Ben de bu satırları bir tebdil-i mekânın ferahlığını yaşarken yazıyorum. Bu yaşadığım bir ilk değil, daha önce nice tebdil-i mekânlarda bulundum. Bazen yeni mekânın hayrını görüp ferahlığını yaşarken, bazen de ayrıldığım mekânın güzel anılarını hatırlayıp, için için ağladım.
İlk yaşadığım mekân değişikliğini hatırlıyorum. Rahmetli annemin vefatıyla, iki ablamla beraber köyden ilçeye göçmek zorunda kaldım. Henüz dokuz yaşlarındaydım ve dünyayı köyümden ibaret sanırdım. O yaşıma kadar da köyden dışarı çıkmamıştım. Bu çıkışım ani, zorunlu ve de geri dönüşü olmayan bir çıkış olunca, iç âlemimde ciddi travmalar yaşadım.
Köyümde hürdüm, doğayla iç içe yaşardım. Özgürlüğün tadını doyasıya doğada oyunlar oynayarak çıkarırdım. Besinlerimizi ve gıdalarımızı doğadan alırdık. Her yönüyle doğal bir yaşamımız vardı. En önemlisi de fıtratımızı bozacak şeylerden uzaktık.

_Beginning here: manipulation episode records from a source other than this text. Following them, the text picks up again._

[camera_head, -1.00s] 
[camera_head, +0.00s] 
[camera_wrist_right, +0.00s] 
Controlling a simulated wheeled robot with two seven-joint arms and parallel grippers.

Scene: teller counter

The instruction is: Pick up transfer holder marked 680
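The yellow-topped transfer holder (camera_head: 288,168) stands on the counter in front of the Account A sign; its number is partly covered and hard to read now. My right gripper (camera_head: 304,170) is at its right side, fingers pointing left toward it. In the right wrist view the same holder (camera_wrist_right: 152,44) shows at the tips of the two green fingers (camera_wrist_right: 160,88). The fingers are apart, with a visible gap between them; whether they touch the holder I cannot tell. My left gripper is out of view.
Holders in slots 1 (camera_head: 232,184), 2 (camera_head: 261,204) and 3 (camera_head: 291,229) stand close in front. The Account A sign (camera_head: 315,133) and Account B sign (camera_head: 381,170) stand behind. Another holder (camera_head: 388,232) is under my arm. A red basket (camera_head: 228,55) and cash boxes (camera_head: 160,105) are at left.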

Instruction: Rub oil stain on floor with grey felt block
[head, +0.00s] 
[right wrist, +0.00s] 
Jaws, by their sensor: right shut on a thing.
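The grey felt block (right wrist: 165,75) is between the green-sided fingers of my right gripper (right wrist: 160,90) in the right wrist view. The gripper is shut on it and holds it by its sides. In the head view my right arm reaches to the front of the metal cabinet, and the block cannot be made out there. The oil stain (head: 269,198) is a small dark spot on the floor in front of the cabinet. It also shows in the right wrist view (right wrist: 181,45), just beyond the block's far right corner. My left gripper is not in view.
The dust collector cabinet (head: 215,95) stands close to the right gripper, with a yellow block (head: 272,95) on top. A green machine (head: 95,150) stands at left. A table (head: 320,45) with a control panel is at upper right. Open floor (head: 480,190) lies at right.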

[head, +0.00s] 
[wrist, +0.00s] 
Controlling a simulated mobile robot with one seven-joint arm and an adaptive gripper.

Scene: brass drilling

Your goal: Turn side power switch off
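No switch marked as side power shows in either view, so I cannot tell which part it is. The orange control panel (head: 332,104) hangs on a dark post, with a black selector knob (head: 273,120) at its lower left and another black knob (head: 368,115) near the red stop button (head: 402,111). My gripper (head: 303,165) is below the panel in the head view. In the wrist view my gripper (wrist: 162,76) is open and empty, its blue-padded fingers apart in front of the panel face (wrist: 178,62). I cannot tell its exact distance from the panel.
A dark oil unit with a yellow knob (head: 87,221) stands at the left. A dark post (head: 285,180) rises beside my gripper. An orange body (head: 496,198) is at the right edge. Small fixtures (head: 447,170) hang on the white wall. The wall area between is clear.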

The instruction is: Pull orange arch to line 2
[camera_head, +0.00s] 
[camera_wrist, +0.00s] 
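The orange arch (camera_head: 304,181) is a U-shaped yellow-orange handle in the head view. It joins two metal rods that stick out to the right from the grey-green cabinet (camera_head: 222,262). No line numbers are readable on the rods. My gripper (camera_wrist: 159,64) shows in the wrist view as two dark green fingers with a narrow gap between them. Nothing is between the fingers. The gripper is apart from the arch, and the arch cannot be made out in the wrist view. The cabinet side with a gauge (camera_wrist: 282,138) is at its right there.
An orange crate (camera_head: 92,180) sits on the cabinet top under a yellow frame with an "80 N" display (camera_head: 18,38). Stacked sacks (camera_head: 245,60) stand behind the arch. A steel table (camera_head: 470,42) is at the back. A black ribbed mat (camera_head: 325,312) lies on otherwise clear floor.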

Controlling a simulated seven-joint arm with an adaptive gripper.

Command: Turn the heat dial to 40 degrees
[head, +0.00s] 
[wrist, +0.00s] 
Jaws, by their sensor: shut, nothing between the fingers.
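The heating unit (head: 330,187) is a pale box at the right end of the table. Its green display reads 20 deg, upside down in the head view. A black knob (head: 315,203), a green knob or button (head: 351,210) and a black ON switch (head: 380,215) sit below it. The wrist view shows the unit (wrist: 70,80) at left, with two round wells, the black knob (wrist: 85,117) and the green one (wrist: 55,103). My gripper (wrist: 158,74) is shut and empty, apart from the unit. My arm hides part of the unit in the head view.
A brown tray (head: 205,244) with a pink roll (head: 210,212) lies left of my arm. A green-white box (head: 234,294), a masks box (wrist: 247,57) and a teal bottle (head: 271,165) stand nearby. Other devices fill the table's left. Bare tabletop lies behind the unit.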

Bir anda kendimi bir apartmanın en son katında bulunca, içimde fırtınalar kopmaya başladı. O günden sonra da fırtınalı hayat yaşadım. Sığınacak bir liman, beni içine alacak bir kucak aradım. Rabbimden habersizdim. Ama rabbimin her halimden haberi vardı. Ne aradığımı bildiğinden kendini bana tanıttı ve kelâmını bana liman yaptı. O gün bu gündür ayet ayet beni kucaklar, teselli ve tedavi eder.
Mekân değişikliği insanı ferahlatır, bu doğrudur. Fakat bu ferahlık mekândan değil, insanın kendindendir. Gittiği her yerde Allah`ın kendisine sunduğu ferahlatıcı imkân ve fırsatları değerlendirdiğinde, bu ferahlık hâsıl olur yoksa en ferah mekânlar bile olsa, eğer insan kendisine sunulan imkân ve fırsatları değerlendirmezse, hayat ona zindan olur.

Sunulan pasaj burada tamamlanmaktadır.